Among those reading statements were Mr Haines’ brother Mike Haines, wife Dragana, and daughters Bethany and Athea.

Eleven-year-old Athea, who was just four when she lost her father, said his death had “affected my life in so many ways”.

“Sometimes I get sad when I see my friends laughing and playing with their fathers,” she told the court.

“It’s not easy to be the girl in school whose dad was killed by terrorists.”

Mr Haines described his brother as a “hero” and “a force for good” who had an “unrelenting desire” to help others.

“That was the fire that was in his belly,” he said.

Alexanda Kotey court case
Among those reading statements was Mr Haines’ brother Mike Haines who forgave Kotey during his statement to the court (Jonathan Brady/PA)

Speaking to Kotey, he continued: “You have inflicted more pain than I can ever put into words… our lives will never be the same again.”

“For too long now, you and your cohort have held power over me and my family.

“I am no longer willing to let that happen.”

Then, in an extraordinary demonstration of his rejection of hatred, Mr Haines added: “Today I can say to you, you no longer have power over me and mine. I forgive you.”

Dragana Haines was less forgiving, telling both Kotey and Elsheikh that she hoped they lived “for 200 years” with their crimes.

“For all I care you can live long and suffer,” she said.

David Haines’ eldest daughter Bethany described the pair as “monsters”.

“I wonder why monsters like these men are on this earth while my dad isn’t… the anger bubbles inside me like a volcano and eventually it erupts,” she said.

“Neither of these men have expressed one ounce of remorse. These men are selfish and only care about themselves.

“I have no pity for them and hope they are forced to think about (the things they have done) and regret them for the rest of their lives.”

As Kotey left the courtroom, Mr Haines was heard telling him to “rot in hell”.

As part of his plea bargain, Kotey is expected to spend 15 years in jail in the US and then may be sent to the UK to serve the remainder of his sentence, where he may face further charges relating to the killings of Mr Henning and Mr Haines.

Kotey, an Islamic convert, was one of four so-called Islamic State militants nicknamed The Beatles by their captives due to their British accents, who carried out wanton acts of brutality in the mid 2010s.

The terror cell also comprised ringleader Mohammed Emwazi, known as Jihadi John, who was killed in a drone strike in 2015, and Aine Davis, who was jailed in Turkey in 2017.

Kotey was sentenced on eight counts – four counts of hostage-taking resulting in death; conspiracy to commit hostage-taking resulting in death; conspiracy to murder United States citizens outside of the United States; conspiracy to provide material support to terrorists, hostage-taking and murder, resulting in death; and conspiracy to provide material support to a designated foreign terrorist organisation resulting in death.

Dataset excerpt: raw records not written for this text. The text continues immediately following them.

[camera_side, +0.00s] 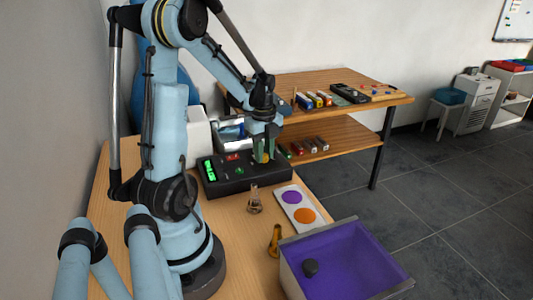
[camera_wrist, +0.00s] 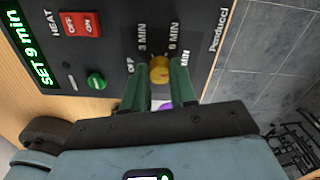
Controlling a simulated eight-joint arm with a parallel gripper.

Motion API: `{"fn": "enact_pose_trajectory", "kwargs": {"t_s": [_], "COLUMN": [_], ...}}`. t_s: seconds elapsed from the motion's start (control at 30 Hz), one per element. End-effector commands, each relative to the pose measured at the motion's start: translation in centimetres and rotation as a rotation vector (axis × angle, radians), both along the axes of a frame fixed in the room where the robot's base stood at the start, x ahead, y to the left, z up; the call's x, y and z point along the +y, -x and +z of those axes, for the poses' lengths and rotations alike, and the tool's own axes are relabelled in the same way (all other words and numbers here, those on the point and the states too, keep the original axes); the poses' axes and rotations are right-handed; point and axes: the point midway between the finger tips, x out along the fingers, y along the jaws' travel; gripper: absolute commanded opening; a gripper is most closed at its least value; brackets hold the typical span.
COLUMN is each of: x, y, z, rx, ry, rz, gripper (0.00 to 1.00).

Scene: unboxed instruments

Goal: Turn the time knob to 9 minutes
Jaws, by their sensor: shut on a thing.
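The black instrument box (camera_side: 240,183) stands on the wooden table, and its panel fills the upper part of the wrist view (camera_wrist: 120,50). The yellow time knob (camera_wrist: 160,68) sits among the marks OFF, 3 MIN, 6 MIN and a partly hidden MIN mark. My gripper (camera_wrist: 158,70) has its green fingers shut on the knob, one on each side; the side view also shows the gripper (camera_side: 264,153) down at the knob. The green display (camera_wrist: 20,45) reads "SET 9 min". Where the knob's pointer aims is hard to tell.
On the panel are a red OFF/ON heat switch (camera_wrist: 82,23) and a green button (camera_wrist: 96,81).

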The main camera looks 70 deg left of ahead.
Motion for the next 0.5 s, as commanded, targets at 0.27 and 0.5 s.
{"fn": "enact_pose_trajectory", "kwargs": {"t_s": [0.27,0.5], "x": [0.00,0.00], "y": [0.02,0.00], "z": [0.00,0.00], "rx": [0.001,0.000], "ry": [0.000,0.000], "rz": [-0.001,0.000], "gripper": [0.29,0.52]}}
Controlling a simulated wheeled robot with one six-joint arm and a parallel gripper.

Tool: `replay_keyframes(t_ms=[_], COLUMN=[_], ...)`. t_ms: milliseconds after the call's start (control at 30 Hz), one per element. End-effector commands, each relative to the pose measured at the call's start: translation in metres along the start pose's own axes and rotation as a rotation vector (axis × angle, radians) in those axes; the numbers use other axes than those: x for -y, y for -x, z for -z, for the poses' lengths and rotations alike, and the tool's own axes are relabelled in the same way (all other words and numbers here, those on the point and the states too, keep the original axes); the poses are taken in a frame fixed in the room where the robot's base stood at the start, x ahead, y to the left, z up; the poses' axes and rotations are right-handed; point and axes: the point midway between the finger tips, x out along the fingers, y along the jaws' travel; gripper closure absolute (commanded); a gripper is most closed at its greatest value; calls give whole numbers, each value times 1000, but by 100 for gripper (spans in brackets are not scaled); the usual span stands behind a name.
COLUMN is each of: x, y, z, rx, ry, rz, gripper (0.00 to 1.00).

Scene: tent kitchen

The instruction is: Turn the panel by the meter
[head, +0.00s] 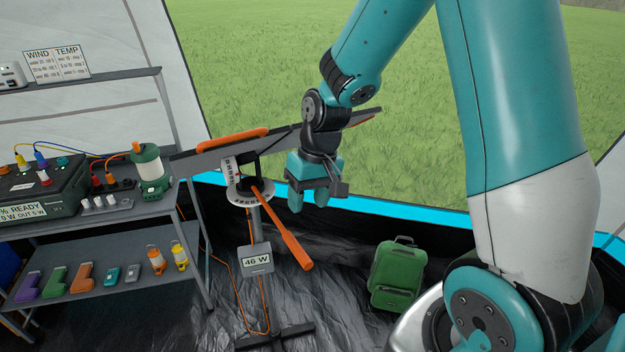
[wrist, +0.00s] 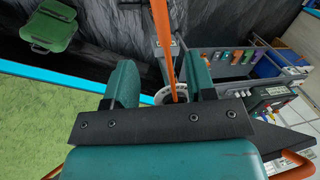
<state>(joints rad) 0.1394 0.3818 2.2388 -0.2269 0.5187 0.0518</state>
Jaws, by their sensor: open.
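The dark panel (head: 205,151) is seen nearly edge-on on a stand, with an orange grip (head: 232,139) along its near side. A round marked dial (head: 238,196) sits beneath it. A long orange lever (head: 287,239) slopes down to the right from the stand. The meter (head: 257,262) on the post reads 46 W. My gripper (head: 309,202) is open and empty, pointing down, above and to the right of the lever. In the wrist view the lever (wrist: 163,45) appears between the fingers of my gripper (wrist: 163,85), but beyond them.
A grey shelf unit (head: 130,275) stands at the left with a power box (head: 45,188), a green lantern (head: 149,170) and several small items. A green backpack (head: 397,275) sits on the dark floor at the right. An orange cable (head: 237,295) hangs by the stand.

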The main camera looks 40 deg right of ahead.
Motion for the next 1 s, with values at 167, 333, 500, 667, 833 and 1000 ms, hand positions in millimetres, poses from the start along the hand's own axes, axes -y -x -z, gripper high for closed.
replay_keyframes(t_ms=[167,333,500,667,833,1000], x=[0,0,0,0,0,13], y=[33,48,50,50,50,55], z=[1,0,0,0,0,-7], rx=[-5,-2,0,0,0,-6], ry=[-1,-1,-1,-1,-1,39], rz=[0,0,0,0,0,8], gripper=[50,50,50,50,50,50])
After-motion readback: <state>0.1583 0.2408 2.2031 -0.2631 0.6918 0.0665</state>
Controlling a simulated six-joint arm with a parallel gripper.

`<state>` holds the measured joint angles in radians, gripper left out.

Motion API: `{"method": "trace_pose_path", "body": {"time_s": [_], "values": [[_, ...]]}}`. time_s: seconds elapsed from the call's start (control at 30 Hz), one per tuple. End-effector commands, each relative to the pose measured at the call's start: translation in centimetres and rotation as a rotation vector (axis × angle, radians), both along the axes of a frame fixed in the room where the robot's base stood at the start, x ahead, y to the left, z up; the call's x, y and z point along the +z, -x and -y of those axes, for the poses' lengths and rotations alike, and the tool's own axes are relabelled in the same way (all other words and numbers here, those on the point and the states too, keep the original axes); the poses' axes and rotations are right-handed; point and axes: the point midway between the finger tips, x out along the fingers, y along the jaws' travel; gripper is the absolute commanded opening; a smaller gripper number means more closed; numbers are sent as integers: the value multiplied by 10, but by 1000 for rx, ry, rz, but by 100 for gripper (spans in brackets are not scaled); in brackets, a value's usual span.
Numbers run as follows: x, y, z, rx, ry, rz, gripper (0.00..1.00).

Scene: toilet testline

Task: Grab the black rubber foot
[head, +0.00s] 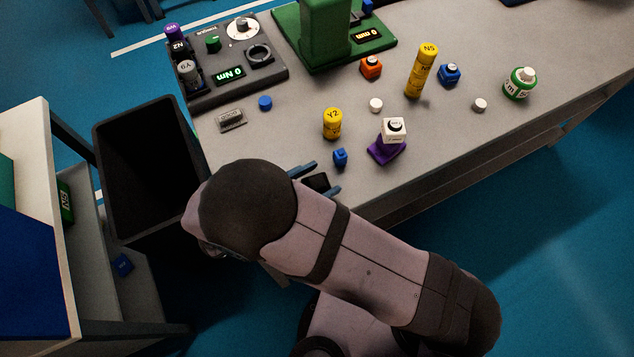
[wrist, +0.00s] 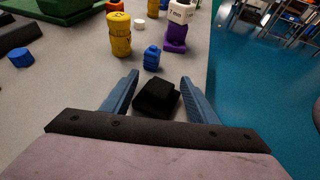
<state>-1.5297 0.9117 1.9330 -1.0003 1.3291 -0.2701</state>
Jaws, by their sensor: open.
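The black rubber foot (wrist: 156,98) is a dark block on the grey table near its front edge. In the wrist view it lies between the two blue fingers of my gripper (wrist: 158,97), with a gap on each side. In the head view the black rubber foot (head: 316,181) shows between the fingertips of my gripper (head: 322,177), partly hidden by my arm. The fingers are open and do not visibly touch it. I cannot tell the exact height of the fingers above the table.
A small blue piece (head: 340,157) stands just beyond the fingers. A yellow cylinder (head: 332,123) and a white block on a purple base (head: 385,150) stand behind it. A black bin (head: 148,165) is left of the table. The table's front edge (head: 372,205) is close on the right.

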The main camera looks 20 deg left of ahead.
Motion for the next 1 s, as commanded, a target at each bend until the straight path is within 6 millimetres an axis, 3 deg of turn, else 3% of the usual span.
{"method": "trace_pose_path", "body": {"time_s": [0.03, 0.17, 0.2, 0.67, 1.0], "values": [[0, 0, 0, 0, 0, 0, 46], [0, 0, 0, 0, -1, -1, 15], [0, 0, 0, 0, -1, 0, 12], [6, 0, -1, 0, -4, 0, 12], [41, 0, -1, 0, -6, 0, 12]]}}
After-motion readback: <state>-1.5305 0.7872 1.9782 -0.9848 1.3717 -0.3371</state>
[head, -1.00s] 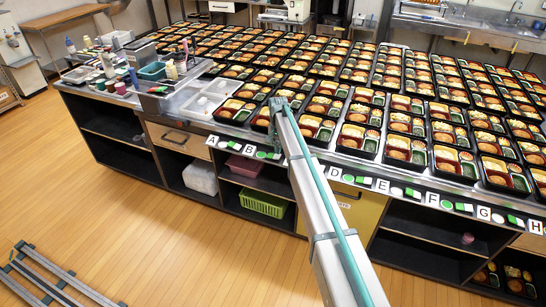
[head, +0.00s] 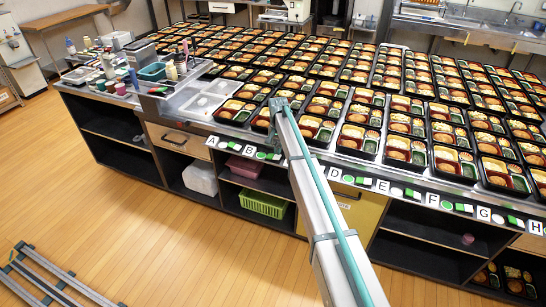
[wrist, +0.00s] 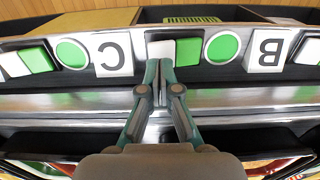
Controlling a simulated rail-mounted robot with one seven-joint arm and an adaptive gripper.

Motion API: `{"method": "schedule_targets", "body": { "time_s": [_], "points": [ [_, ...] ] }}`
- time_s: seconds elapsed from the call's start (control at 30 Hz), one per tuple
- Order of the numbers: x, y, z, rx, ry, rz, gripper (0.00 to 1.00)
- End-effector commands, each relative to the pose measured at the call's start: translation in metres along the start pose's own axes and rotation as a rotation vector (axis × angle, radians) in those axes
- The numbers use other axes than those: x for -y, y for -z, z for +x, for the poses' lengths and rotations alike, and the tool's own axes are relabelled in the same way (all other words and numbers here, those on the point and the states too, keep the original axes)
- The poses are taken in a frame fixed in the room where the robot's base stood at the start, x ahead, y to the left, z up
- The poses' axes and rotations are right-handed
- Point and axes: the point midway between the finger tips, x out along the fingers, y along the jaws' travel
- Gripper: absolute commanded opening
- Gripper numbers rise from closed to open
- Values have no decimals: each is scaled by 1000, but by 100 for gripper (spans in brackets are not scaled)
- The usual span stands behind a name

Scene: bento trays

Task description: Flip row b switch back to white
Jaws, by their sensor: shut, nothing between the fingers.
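The row B switch (wrist: 188,50) shows in the wrist view with a green half and a white half (wrist: 162,50) side by side. The round green light (wrist: 222,46) is beside it, then the B label (wrist: 266,50), which appears upside down. My gripper (wrist: 160,68) is shut and empty. Its fingertips are at the white half of the row B switch; I cannot tell whether they touch it. In the head view my arm covers part of the switch strip, and my fingertips are hidden.
The C label (wrist: 110,52) and its green light (wrist: 72,53) lie to the left in the wrist view. Rows of bento trays (head: 361,130) fill the counter behind the strip. A green basket (head: 262,203) sits on a shelf below. The wooden floor (head: 190,250) in front is open.

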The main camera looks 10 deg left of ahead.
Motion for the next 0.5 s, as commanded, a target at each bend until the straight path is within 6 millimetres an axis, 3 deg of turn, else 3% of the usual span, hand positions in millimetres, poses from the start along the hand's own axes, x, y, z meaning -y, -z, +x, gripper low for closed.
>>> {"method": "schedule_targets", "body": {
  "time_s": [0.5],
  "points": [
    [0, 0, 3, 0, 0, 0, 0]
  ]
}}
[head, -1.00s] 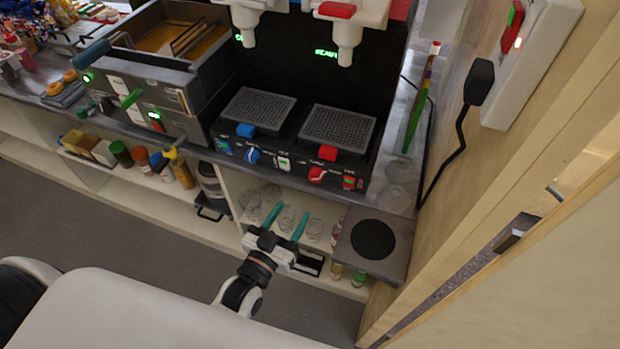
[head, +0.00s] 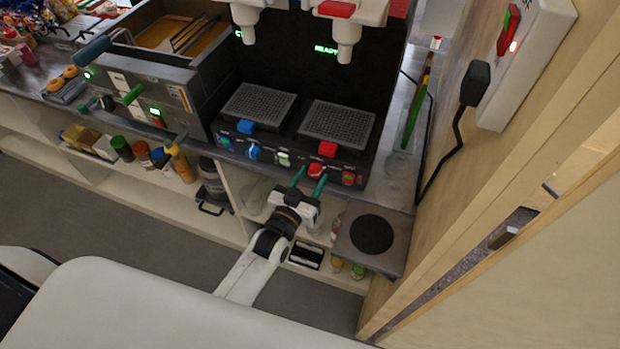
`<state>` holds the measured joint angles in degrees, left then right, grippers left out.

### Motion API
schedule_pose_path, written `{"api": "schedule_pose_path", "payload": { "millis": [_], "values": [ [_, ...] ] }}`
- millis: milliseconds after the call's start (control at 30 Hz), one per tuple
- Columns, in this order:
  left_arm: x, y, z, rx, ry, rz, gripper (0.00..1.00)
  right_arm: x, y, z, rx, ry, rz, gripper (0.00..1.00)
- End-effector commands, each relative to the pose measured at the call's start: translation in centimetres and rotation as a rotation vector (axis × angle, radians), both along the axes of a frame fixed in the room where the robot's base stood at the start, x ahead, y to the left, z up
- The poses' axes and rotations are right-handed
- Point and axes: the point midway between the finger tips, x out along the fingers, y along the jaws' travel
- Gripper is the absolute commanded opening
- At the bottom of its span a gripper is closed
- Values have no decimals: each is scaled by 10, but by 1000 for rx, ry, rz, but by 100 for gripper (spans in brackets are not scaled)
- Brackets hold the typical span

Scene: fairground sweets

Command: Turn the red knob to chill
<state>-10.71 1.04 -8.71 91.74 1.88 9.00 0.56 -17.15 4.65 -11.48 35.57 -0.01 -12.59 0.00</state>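The red knob (head: 316,169) is on the front panel of the black slush machine (head: 268,160), at its right part below the right drip tray. My left gripper (head: 309,175) reaches up from below with two teal fingers spread apart. Its right fingertip overlaps the lower edge of the red knob, and the left fingertip is just left of it. I cannot tell whether the fingers touch the knob. The lettering around the knob is too small to read. My right gripper is not in view.
A blue knob (head: 253,152) and a lit switch (head: 284,159) sit left on the same panel, a red switch (head: 348,177) right. A red lever block (head: 327,149) is just above. A round black plate (head: 372,234) on a shelf is lower right. Glasses stand on the shelf below.

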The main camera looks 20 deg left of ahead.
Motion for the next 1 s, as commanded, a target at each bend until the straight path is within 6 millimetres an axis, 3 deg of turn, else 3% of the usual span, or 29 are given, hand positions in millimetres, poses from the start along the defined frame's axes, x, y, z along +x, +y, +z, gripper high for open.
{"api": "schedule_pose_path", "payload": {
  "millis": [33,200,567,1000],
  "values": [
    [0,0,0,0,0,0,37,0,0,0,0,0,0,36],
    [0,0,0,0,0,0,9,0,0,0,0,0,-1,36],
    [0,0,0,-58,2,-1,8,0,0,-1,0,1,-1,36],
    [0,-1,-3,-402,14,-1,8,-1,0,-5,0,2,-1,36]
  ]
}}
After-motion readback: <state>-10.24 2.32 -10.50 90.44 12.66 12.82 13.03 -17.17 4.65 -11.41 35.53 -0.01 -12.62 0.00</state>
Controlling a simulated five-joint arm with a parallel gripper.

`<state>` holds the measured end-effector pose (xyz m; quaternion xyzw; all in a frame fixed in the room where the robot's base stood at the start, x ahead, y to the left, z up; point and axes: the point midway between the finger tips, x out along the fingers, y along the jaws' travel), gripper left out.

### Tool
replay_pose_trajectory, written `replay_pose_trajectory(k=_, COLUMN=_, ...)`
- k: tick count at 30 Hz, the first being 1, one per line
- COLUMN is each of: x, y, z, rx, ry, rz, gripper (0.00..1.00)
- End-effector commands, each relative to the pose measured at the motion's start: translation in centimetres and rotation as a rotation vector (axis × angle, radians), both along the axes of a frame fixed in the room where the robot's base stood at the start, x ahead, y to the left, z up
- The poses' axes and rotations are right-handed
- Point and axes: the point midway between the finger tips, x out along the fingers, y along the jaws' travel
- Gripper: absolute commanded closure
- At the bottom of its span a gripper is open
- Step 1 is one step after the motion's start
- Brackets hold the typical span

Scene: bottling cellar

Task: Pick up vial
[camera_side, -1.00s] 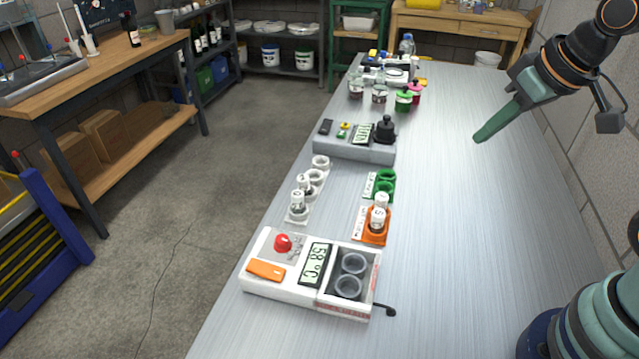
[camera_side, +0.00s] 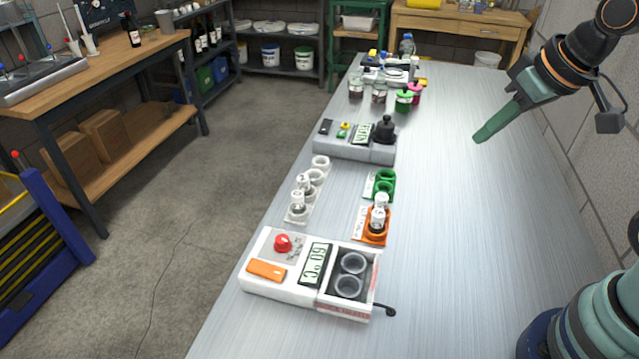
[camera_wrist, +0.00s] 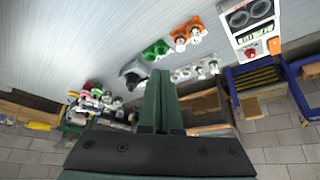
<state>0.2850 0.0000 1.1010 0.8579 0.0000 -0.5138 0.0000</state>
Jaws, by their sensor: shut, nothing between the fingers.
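Several small vials with white caps stand on the bench. The green holder (camera_side: 384,189) (camera_wrist: 155,50) looks empty. My gripper (camera_side: 479,138) (camera_wrist: 159,85) is shut and empty, above the bench at right, apart from all vials. Its green fingers fill the middle of the wrist view. The vials' lower parts are hidden in their holders.
A white heater block (camera_side: 262,292) with two empty round wells and a display reading 60 °C stands at the front. A grey device (camera_side: 340,146) with a black knob stands farther back. Jars (camera_side: 404,101) and bottles crowd the far end. The bench's right side is clear.

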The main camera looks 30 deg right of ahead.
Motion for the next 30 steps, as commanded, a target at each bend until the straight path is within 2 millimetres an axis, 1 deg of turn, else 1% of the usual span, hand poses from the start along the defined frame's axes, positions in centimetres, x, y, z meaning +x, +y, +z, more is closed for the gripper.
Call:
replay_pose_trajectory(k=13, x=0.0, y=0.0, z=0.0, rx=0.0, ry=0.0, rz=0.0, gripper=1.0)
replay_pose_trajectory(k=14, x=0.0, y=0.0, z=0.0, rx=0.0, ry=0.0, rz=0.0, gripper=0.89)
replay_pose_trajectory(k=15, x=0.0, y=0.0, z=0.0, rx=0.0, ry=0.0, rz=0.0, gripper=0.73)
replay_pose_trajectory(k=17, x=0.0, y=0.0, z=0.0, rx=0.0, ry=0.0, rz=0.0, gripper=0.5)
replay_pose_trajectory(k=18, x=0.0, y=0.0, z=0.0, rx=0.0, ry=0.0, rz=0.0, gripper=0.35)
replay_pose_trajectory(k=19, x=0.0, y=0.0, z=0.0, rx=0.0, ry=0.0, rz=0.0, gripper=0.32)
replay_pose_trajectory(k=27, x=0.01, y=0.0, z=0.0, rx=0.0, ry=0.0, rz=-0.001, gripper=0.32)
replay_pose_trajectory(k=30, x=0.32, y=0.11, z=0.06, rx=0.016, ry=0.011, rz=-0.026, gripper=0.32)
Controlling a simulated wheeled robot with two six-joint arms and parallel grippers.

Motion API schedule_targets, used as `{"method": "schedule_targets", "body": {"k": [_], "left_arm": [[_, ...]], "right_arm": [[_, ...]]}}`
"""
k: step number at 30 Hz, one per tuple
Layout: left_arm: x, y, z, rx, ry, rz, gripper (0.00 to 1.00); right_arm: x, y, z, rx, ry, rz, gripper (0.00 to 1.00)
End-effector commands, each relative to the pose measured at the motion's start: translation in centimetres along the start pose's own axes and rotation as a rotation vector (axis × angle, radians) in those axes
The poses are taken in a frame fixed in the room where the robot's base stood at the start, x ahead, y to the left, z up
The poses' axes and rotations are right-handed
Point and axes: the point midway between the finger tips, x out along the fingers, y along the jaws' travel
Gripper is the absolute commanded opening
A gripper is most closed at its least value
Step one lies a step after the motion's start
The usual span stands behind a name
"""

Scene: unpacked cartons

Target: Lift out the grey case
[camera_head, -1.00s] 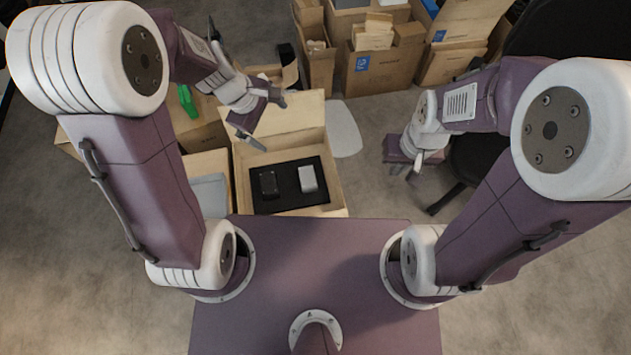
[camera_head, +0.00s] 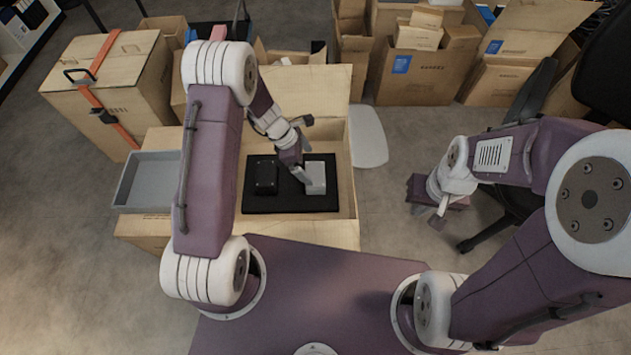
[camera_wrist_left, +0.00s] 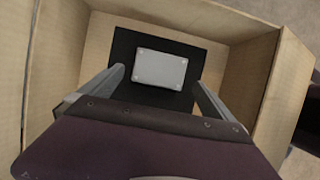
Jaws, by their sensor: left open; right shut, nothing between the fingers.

Kotey admitted his guilt in September last year, apparently agreeing to fully co-operate with authorities as part of his plea agreement.

The Queens Park Rangers football fan said that when he departed the UK he held “the belief and understanding that the Islamic concept of armed jihad was a valid and legitimate cause and means by which a Muslim defends his fellow Muslim against injustice”.

He admitted his role in capturing hostages and said when his involvement in that came to an end, he worked in IS’s recruitment division, as a sniper and in the terror group’s “English media department”.

He denied being present when the murders were carried out.

Kotey was charged in relation to the killings of four US hostages, journalists James Foley and Steven Sotloff and aid workers Peter Kassig and Kayla Mueller.